Friday, January 18, 2008

Nothing much going on in my world. I've been reading some new manga.

Suppli is a pretty-looking, well-put-together working-single manga, slice-of-life stuff. I'm not really clear on why it was shrink-wrapped and emblazoned with an "adult content" label, as I can't even remember if there was any nudity in it, let alone anything more racy. Red River, for an alternate example, had the usual bodice-ripping, and since our protagonist has been raped away to Middle Kingdom-era Egypt, there's acres of exposed breasts on every other page-layout. Anyways, Suppli: pretty good manga, at least for the first volume. Nothing much going on - it's just about a girl in her late twenties trying to figure out what happened and when it was that she stopped having a life outside of work - but it's a very lush, aesthetic sort of nothing. There isn't any fancy hook like Tramps Like Us had, no racy "keeping boys as pets" to catch the casual reader's attention. I'll give it another volume or two before I decide whether it's better or worse than Tramps Like Us, but for now it's pretty much on the same wavelength.

Wild Ones, on the other hand, is all high-concept, little execution. The hook is that our protagonist has just been orphaned, with no close relatives; she finds out that the reason she didn't have any close relatives was because her maternal grandfather is a yakuza don and her mother had cut all ties. She gets adopted into a compound of stereotypical yakuza males and wackiness is expected to ensue. Sadly, not nearly as much wackiness as one might have hoped - this is no Gakusen, and of course somebody decided that our yakuza princess needed an age-appropriate beau to play kishi to her hime - or ojou as the case might be. Eh, it's not terrible, and maybe it'll get better in later volumes.

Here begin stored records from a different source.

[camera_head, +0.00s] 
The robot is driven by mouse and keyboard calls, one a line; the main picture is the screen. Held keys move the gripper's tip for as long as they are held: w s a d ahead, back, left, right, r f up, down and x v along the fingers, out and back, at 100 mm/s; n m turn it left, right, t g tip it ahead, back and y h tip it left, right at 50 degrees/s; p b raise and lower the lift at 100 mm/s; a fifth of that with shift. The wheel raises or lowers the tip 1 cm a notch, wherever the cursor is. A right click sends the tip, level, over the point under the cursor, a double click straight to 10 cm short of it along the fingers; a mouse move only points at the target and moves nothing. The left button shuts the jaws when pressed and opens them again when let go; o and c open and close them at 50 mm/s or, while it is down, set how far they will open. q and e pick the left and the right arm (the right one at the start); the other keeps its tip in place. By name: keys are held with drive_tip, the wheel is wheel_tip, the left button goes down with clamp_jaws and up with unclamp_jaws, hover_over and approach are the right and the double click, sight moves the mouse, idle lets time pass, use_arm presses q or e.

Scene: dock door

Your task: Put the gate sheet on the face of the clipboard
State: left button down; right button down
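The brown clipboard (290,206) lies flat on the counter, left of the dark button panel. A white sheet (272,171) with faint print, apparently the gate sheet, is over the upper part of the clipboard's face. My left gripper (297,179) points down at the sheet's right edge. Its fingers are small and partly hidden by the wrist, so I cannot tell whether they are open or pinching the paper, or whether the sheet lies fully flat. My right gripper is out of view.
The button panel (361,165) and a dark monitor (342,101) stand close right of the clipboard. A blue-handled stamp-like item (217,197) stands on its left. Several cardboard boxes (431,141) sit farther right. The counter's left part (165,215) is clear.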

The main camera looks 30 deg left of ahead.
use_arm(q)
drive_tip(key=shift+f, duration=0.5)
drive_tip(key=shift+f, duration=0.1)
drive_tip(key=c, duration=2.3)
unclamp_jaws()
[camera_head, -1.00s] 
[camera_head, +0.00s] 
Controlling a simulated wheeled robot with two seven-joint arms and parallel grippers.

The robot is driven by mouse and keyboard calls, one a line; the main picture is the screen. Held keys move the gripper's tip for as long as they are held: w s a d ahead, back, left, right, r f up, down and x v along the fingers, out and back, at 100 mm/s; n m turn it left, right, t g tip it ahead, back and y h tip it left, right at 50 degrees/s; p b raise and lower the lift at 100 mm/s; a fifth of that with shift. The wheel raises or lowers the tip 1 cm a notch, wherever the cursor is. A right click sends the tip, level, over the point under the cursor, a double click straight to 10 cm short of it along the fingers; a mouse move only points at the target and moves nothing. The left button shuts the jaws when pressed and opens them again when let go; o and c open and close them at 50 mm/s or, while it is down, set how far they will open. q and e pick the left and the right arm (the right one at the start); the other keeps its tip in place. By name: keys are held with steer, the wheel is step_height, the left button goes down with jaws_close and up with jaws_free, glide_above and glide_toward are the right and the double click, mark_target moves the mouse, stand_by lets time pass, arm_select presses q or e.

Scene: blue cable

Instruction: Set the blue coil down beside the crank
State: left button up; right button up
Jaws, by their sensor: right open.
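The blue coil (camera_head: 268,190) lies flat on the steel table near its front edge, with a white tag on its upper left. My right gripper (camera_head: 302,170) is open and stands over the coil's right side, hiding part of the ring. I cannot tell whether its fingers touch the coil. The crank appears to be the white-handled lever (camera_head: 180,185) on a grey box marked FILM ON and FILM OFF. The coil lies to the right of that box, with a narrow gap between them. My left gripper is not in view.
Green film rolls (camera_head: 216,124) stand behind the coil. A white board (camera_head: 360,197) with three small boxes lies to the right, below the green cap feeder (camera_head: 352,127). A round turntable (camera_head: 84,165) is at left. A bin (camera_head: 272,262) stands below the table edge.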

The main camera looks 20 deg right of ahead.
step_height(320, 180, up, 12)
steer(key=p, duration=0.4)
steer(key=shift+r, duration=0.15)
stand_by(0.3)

SA is one where it *better* improve in later volumes, because the first volume is horrifically repetitive and the art frankly sucks. The plot is pretty much Kare Kano crossed with Ouran High School Host Club - a pathologically competitive heroine struggling to beat her ice-king love-interest within the context of a high school elite called "SA" or "Special A", in reference to the Japanese habit of segregating their classes by A-B-C-D-E cadres. It's got some spark of entertainment, and it livened up a slow evening the other day, but the mangaka can only repeat the same two-page rote introduction of the same caste of characters before I wind up for a quick cast of the book 'gainst the nearest flat surface. Also? if you're going to build up an accomplishment-gradient for your class structure, if you want *any* sort of suspense or tension - show some movement. Class isn't caste, and if you're going to fill a book with elite children of company presidents, I want to see one of those companies go down in flames and take the smug elite brat with it. Movement makes for drama - it's a character arc, not a line for the love of pete.

The manga for Welcome to the NHK is up to its fifth volume, and I'm now officially out of my comfort area. You can only do so many things to a character or set of characters before I get freaked out, and the protagonist's stubborn insistence on finding rock-bottom and then breaking out dynamite & blasting caps to see if he can get any lower - the scenes with him back at home with the folks - that, my friends, has helped me find my inner freakout. I think I've had enough of Welcome to the NHK and hikkikomori in general. It just isn't a good subject for fiction.